══ RAW DATA ══
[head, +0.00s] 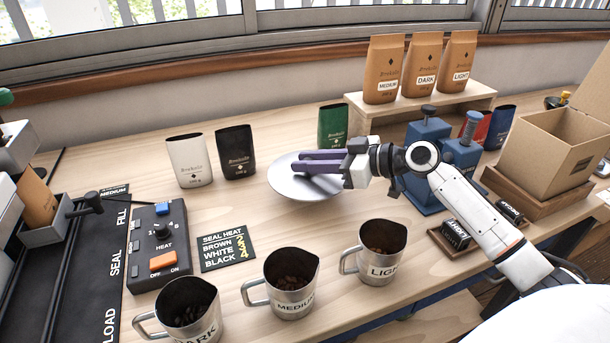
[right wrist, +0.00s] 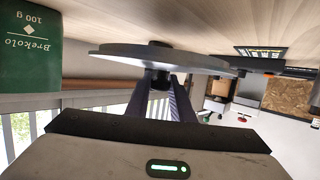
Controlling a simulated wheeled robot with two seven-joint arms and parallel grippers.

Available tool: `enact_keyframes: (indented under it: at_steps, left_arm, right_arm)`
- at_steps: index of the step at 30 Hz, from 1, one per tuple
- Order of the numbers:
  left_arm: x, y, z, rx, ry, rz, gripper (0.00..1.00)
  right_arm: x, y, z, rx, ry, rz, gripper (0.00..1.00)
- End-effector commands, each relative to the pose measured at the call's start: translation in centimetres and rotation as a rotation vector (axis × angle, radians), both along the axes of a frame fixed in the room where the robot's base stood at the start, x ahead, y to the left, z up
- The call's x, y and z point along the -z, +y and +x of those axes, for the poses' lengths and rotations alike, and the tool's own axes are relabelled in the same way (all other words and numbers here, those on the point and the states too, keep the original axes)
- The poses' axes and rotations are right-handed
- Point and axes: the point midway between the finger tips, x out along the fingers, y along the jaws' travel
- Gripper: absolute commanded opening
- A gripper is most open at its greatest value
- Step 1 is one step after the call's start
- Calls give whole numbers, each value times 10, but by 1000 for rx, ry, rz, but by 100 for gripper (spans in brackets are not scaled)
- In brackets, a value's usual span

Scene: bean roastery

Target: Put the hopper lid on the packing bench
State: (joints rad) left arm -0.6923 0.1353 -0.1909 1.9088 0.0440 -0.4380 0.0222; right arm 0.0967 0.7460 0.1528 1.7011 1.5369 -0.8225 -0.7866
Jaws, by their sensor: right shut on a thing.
═══
Pictures are excluded; extract exactly the lines from the start of the data through the line that holds "right_arm: x, y, z, rx, ry, rz, gripper", both ends included.

[head, +0.00s] 
[right wrist, +0.00s] 
Controlling a simulated wheeled robot with two seven-joint arms and parallel grippers.

Available tool: `enact_keyframes: (indented under it: at_steps, left_arm, right_arm)`
- at_steps: index of the step at 30 Hz, from 1, one per tuple
- Order of the numbers:
  left_arm: x, y, z, rx, ry, rz, gripper (0.00..1.00)
  right_arm: x, y, z, rx, ry, rz, gripper (0.00..1.00)

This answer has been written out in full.